Transactions with the company
The New CCom details, strengthens and makes mandatory for all types of companies, rules concerning directors’ transactions with the company. Under the New CCom:
- the company may not grant a loan or a credit to a director, make payments on their behalf, provide a guarantee for an obligation contracted by them, or provide them with advances on remuneration exceeding one-month salary;
- a contract concluded between the company and its director, directly or through a third party, or a contract concluded by the company in which the director is an interested party, without the prior authorisation from the General Assembly, shall be null and void;
- a director who has a direct or indirect interest in a transaction or contract entered into, or which may be entered into by the company shall declare the nature and extent of such interest;
- in the case of a company that issues securities, prior authorization must be given by a resolution of the Board of Directors, in which the interested party cannot vote, with the favourable opinion of the Fiscal Council/Statutory Auditor or of the Audit Committee, as applicable, as well as with the opinion of the external auditor. (These provisions are applicable to an act or contract entered into with companies that are in group relationships with the one in which the contracting party is director); and
- in its annual report, the Board of Directors must specify any authorisations it has granted to directors, and the report of the Fiscal Council/Statutory Auditor or of the Audit Committee, as applicable, must mention the opinions given on such authorisations.
Mozambique
Breach of general duties
As a general principle, a director shall be held liable to the company for any damage caused to it by an act or omission which is in breach of the director’s legal duties or the duties arising from the articles of association, save if the director proves that they acted without fault. A director is also liable:
- to the creditors of the company when, due to non-compliance with a legal or statutory provision, mainly or exclusively designed for the protection of the company’s creditors, the corporate assets become insufficient to satisfy the creditor´s claim;
- to the shareholder, the company or third party for damages caused directly to any one or all of them in the exercise of their office; and
- if they perform, enter into or do not prevent, when able to do so, the performance or execution of any act or contract imposed by a controlling shareholder that uses its controlling power in a way that harms the company or the other shareholders.

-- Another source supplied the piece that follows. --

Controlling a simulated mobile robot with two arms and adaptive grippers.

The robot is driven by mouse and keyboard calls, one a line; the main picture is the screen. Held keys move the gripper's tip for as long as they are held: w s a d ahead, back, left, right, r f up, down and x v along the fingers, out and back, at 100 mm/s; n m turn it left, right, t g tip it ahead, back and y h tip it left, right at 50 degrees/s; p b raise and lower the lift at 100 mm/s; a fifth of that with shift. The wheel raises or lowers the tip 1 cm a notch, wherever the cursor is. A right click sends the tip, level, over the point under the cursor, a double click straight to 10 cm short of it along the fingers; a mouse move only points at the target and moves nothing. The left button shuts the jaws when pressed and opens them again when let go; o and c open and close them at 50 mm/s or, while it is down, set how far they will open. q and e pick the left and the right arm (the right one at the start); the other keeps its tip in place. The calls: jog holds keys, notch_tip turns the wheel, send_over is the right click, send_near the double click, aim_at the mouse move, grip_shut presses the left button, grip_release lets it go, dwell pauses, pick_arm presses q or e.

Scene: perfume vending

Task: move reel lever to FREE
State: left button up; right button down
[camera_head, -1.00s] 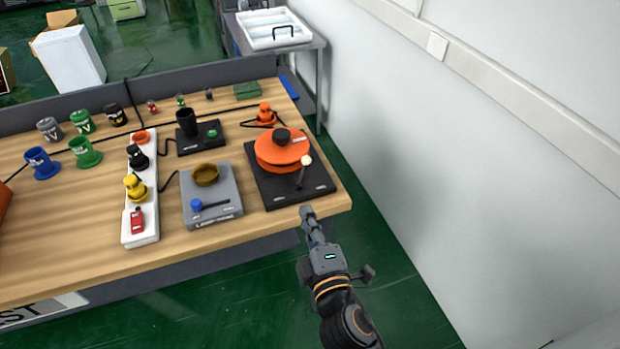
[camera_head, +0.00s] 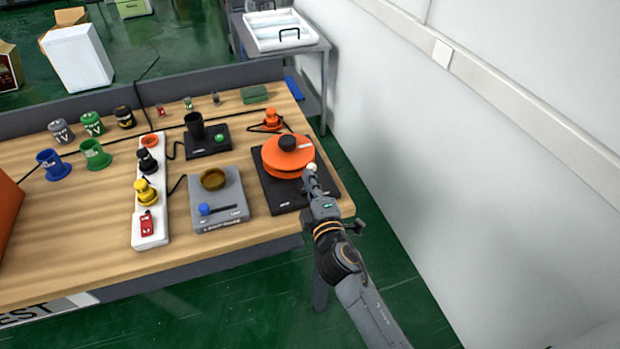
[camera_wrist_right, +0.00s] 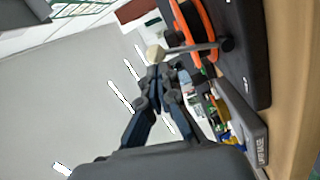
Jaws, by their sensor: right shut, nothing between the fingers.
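The orange reel (camera_head: 288,157) with a black knob sits on a dark base plate (camera_head: 282,196) at the right end of the bench. Its lever has a pale round knob (camera_head: 311,168) at the reel's front right, also in the right wrist view (camera_wrist_right: 155,55), where its thin lever rod (camera_wrist_right: 190,47) runs to the reel (camera_wrist_right: 203,35). My right gripper (camera_head: 313,180) is shut and empty, its fingertips at the lever knob; in the wrist view the fingertips (camera_wrist_right: 160,75) are just by the knob. Contact is unclear. Lever markings are not readable. My left gripper is out of view.
Left of the reel, a grey box (camera_head: 217,212) carries a brass ring and a blue-knobbed lever. A white strip (camera_head: 151,222) holds coloured knobs. An orange cone-like piece (camera_head: 271,119) stands behind the reel. A white wall (camera_head: 450,180) bounds the right side.

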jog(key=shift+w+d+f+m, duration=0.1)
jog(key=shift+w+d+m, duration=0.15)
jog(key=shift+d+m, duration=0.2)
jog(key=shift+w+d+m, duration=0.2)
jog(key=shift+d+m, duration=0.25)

In addition to the civil liability described above, if a company´s unlawful act is a crime under the Penal Code or other relevant legislation, the directors may also be held liable for such criminal acts.
A lawsuit against the directors can be brought by the company, the company´s shareholders and/or the company´s creditors. Also, any third party that has suffered damage caused directly by the exercise of the directors’ functions may start a lawsuit against the directors.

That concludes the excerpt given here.